When you compare these two cases to modern day wine fraud in China and Hong Kong that we often hear stories about, the same problem is playing out again. A bottle of plonk is dressed up to look like a 1949 Chateau Lafite, the difference being that these more local frauds in China are nowhere near as good, so the actual wine you bought is really not that good at all. This is actually more harmful wine fraud because the local Chinese consumer is left with the impression that old Bordeaux tastes like crap. Experts estimate that 70% of Bordeaux first growth available for purchase in China is fake (for more on this see my previous blog post # 29, dated September 22, 2016). At least Rudy and Hardy made fakes that actually tasted good.

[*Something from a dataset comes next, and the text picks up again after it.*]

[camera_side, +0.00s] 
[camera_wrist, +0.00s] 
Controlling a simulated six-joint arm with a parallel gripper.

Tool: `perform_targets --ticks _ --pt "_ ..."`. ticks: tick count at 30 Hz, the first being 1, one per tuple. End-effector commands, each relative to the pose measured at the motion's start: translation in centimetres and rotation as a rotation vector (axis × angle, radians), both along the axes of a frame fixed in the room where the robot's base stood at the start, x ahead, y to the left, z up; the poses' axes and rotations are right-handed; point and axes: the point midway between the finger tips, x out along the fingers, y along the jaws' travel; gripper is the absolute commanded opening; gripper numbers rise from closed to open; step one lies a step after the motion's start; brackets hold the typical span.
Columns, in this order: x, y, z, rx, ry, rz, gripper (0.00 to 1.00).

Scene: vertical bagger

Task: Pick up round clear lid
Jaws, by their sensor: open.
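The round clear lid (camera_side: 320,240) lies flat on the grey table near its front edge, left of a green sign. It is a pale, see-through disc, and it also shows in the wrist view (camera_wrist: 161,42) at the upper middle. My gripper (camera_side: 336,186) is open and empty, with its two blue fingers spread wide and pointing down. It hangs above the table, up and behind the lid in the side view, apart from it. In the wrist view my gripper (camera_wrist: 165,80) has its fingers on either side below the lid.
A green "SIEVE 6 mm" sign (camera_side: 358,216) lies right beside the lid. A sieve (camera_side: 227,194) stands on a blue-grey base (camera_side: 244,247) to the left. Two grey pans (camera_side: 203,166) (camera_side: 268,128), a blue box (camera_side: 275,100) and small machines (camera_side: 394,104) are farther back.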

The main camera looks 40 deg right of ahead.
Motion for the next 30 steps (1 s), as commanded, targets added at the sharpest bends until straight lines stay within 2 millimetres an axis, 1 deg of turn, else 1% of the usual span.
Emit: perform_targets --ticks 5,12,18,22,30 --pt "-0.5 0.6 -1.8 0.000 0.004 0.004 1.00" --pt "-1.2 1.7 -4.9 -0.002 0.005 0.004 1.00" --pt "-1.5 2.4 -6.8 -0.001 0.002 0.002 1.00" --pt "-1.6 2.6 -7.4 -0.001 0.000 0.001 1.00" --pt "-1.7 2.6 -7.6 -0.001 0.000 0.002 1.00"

The moral of this story is to be very fussy about knowing the provenance of the older wines you buy. In fact, you are better off buying older wines from someone you know and trust than from an auction house. If you can buy wine from someone you know who has been the sole owner of the wine for 20-30 years and has kept that wine under proper storage conditions, and you can buy that wine cheaper than new releases, and cheaper than they can be bought at auction (don’t forget to include the auction house markup, foreign exchange if applicable, and delivery and customs if applicable), then you should seriously consider this route. With new releases from Bordeaux coming to the market over the next two years at a combined 60% + price increase (see my previous blog post # 47 for all the details), buying older mature vintages at 25% – 50% less than the price of current releases begins to look very attractive.